→ **PROBLEM STATEMENT**: Report the count of lines that carry the string "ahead", and add nothing.

→ **DATA SEGMENT**:
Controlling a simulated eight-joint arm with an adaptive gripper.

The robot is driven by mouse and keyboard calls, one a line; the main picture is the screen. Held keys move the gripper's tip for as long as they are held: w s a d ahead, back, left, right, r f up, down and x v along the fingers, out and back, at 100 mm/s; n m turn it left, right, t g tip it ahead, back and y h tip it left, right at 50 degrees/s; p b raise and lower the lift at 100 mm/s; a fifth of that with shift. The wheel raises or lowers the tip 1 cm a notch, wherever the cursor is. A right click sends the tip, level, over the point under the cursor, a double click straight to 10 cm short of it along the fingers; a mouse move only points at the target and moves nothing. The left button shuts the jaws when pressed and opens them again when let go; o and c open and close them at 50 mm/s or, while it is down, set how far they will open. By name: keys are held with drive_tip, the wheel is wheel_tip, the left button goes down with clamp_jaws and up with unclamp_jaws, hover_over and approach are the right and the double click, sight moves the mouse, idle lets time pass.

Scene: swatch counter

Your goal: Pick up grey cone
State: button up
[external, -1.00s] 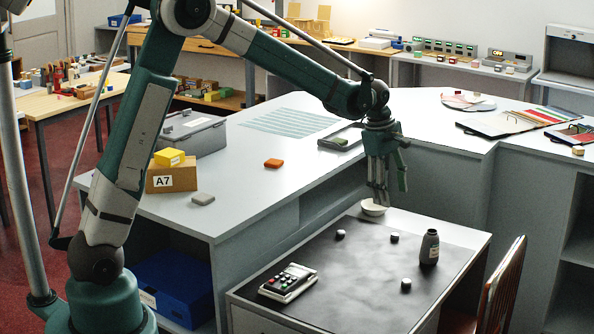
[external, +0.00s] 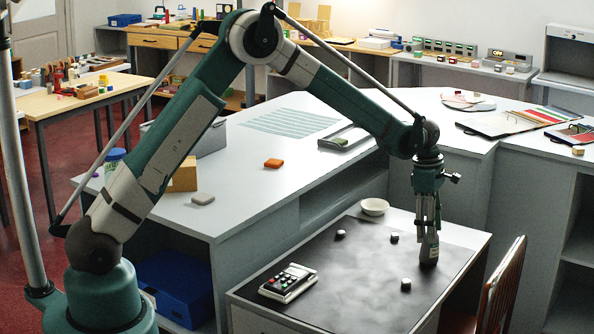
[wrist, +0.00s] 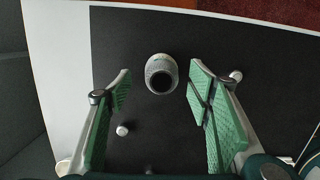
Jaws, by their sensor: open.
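I see no clear cone shape. The nearest match is a dark grey, bottle-like piece (external: 429,255) with a label and narrower top, upright on the black desk mat at the right. Its upper part is hidden behind my fingers in the external view. In the wrist view its round grey top with a dark centre (wrist: 161,75) sits between my fingertips, with gaps on both sides. My gripper (external: 428,226) points down over it. In the wrist view my gripper (wrist: 160,86) is open, its green pads apart and holding nothing.
A white dish (external: 374,206) is at the back edge and a keypad device (external: 288,283) at the front left. A wooden chair (external: 503,285) stands at the right.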

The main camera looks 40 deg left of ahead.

→ **OUTPUT**: 2